For most lenders, if your total DTI ratio exceeds 36%, it will be quite difficult for you to get a mortgage.
You may still be able to get it if you can explain to the lender why you’ve accumulated so much debt and if you have an effective plan in place to address it.
If your DTI ratio is higher than 43%, it’s likely that you will not qualify for a mortgage loan no matter what you do.
What can I Do to Lower My Debt-to-Income Ratio?
We just discussed how to calculate your DTI ratio above.
Using that information, we can see that there are mainly two ways to lower your DTI ratio:
- By lowering your debts.
- By increasing your gross monthly income.
Reducing your debts can go a long way in lowering your DTI but that’s easier said than done.
If you have credit card debt, you may be able to reduce it by transferring your balance onto another credit card that has a lower interest rate.

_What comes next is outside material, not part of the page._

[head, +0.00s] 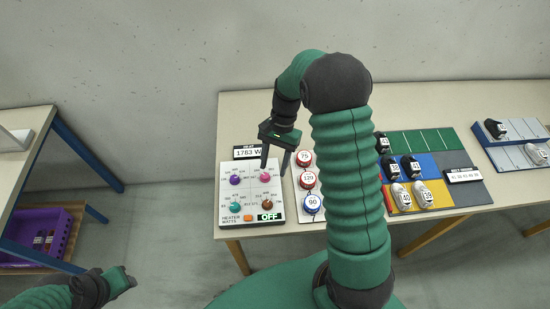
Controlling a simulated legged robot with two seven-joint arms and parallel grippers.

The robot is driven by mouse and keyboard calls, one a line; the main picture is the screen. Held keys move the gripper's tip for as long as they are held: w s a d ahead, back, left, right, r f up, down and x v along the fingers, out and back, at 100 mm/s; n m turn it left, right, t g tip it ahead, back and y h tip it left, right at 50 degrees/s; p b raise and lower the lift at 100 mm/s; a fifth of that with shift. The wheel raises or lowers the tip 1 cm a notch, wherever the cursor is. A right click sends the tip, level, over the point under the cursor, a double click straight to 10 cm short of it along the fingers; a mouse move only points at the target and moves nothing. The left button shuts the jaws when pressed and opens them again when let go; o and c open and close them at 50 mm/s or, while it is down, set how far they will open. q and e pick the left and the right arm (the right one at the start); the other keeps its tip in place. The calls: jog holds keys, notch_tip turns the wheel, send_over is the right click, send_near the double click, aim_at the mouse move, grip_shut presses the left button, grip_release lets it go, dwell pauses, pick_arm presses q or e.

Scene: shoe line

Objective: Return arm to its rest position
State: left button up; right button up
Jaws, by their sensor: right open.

Balance transfer on credit cards can be a very prudent way to effectively reduce the amount of debt you have.
However, you must keep in mind that balance transfers on credit cards often have their own fees which you should be wary of.
You can also opt to reduce your living costs by assessing your spending habits and eliminating any unnecessary costs.
You should consider your needs versus your wants and try to hold off on your wants until you can get your finances in order.
After a few months of practising financial discipline, you will find that you will definitely have some extra money freed up. You can then use this money to take care of your debts and thus, lower your DTI ratio.
In order to increase the amount of money you earn every month, you can opt for any of the following:
- Get a second job or try freelancing.
- Work overtime at your main job.
- Ask your employer for a pay raise.
- Learn a skill or complete a course which will enable you to secure a job at a higher salary.
Having debt when applying for a mortgage can definitely be overwhelming.
However, if you know how mortgage providers perform their assessments, you can definitely secure a mortgage loan for yourself despite having outstanding debt.